> _Given problem_
Say how many lines contain "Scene"; the answer is the number alone.

> _Data from robot episodes_
####

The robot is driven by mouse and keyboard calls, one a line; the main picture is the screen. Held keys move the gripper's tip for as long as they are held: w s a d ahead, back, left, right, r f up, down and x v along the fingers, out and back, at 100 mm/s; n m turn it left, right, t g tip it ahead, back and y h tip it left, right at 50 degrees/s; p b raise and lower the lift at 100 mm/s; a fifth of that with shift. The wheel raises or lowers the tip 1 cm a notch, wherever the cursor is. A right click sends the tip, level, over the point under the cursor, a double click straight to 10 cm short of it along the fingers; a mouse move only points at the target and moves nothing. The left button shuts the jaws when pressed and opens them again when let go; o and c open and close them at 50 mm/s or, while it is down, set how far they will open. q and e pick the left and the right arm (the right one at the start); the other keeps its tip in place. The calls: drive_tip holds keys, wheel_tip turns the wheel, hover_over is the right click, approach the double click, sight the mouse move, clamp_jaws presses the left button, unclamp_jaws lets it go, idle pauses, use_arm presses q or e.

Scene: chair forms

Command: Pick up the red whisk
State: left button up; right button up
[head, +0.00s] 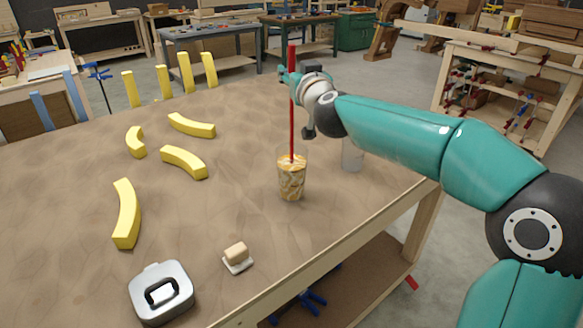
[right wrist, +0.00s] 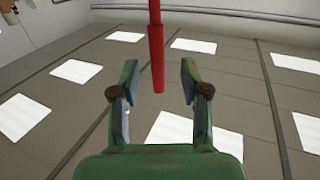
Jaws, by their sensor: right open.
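The red whisk (head: 291,120) stands nearly upright in a clear glass (head: 291,183) with pale, marbled contents near the table's right side. Its lower end is hidden in the glass. My right gripper (head: 288,78) is at the upper part of the red handle, a little below its top. In the right wrist view its two fingers (right wrist: 158,80) are spread, and the red whisk (right wrist: 156,50) shows in line with the gap between them, touching neither finger. How deep the handle lies between the fingers is hard to tell. My left gripper is not in view.
Several yellow curved pieces (head: 126,213) lie or stand on the brown table (head: 75,190). A grey metal device (head: 176,302) and a small tan block (head: 236,251) are at the front. A pale cup (head: 352,157) stands right of the glass, partly behind my arm.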

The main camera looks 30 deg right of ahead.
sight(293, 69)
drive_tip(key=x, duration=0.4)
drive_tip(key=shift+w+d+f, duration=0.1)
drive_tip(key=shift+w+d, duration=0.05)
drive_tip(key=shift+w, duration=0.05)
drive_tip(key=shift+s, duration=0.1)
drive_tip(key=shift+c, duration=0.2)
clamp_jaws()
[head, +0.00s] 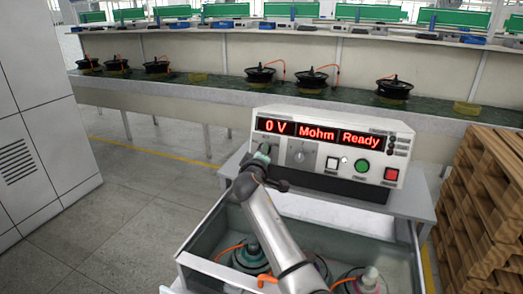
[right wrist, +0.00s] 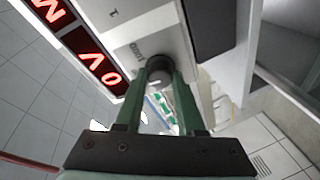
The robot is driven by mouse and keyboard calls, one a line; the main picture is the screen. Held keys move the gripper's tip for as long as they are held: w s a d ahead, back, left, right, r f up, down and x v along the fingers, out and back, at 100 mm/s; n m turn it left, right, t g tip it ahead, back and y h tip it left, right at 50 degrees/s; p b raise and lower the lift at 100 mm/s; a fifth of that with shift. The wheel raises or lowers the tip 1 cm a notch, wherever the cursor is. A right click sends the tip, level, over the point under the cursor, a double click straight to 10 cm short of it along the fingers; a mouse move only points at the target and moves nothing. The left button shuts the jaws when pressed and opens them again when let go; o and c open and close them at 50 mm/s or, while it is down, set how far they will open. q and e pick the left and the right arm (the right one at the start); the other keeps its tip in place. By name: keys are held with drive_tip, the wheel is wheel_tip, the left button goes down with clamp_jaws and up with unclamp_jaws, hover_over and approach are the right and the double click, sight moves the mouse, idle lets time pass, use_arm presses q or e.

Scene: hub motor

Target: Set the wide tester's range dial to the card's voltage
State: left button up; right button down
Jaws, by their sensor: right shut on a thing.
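The wide tester (head: 328,172) stands on a grey table in the head view. Its red display reads "0 V", "Mohm" and "Ready"; the "0 V" part also shows in the right wrist view (right wrist: 95,60). My right gripper (head: 262,157) is at the left end of the front panel, shut on the range dial (right wrist: 158,68), a dark round knob below the "0 V" display. In the head view the gripper largely hides this dial. I see no voltage card. My left gripper is out of view.
White, green (head: 361,166) and red (head: 391,174) buttons are on the panel's right. Below is an open grey bin (head: 205,235) holding hub motors with orange cables. Wooden pallets (head: 485,190) stand at right, a grey cabinet at left. Several motors line the bench (head: 180,88) behind.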

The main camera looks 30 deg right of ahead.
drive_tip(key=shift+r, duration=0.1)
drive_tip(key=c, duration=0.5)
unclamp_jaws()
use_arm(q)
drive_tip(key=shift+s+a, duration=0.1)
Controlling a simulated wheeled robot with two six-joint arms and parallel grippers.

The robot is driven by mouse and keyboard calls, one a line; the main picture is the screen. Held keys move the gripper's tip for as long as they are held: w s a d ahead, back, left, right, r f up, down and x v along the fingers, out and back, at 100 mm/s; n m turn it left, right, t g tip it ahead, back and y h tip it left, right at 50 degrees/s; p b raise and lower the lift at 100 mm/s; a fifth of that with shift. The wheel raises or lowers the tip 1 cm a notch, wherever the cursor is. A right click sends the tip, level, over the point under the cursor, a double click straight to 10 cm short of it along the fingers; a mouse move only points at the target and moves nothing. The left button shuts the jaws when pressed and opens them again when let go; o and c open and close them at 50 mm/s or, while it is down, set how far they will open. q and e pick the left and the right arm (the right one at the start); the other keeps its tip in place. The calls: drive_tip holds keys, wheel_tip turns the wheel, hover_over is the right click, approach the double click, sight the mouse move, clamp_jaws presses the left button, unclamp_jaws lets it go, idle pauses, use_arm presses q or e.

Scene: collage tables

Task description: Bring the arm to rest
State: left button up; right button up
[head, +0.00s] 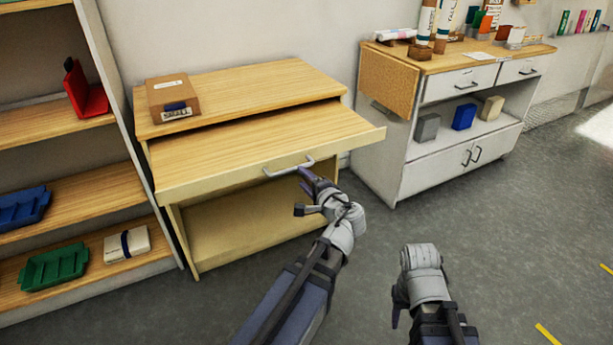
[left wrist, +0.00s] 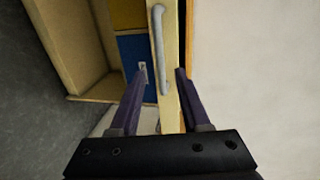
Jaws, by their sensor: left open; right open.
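My left gripper (head: 306,182) is open and empty, close to the grey bar handle (head: 288,167) of a pulled-out wooden drawer or sliding top (head: 230,140). In the left wrist view, the two purple fingers of this gripper (left wrist: 161,72) appear on either side of the handle's lower end (left wrist: 158,40); I cannot tell if they touch it. My left arm reaches forward from the bottom of the head view. My right arm is at the lower middle right over the floor, its grey wrist showing.
A brown box (head: 173,97) lies on the wooden desk (head: 240,86). Shelves with a green tray (head: 54,267) and blue tray (head: 22,207) stand at the left. A white cabinet (head: 435,165) stands at the right.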

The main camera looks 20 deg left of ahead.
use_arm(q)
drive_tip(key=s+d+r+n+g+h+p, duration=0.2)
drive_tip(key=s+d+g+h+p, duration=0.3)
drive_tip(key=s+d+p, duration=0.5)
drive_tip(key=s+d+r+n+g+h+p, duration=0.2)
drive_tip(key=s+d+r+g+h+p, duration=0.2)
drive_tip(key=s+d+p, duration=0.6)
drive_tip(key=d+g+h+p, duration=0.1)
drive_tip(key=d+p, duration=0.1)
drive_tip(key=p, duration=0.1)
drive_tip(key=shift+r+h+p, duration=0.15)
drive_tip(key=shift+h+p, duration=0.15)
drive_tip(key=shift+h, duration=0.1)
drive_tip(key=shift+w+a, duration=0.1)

####

> _Output of the task_
3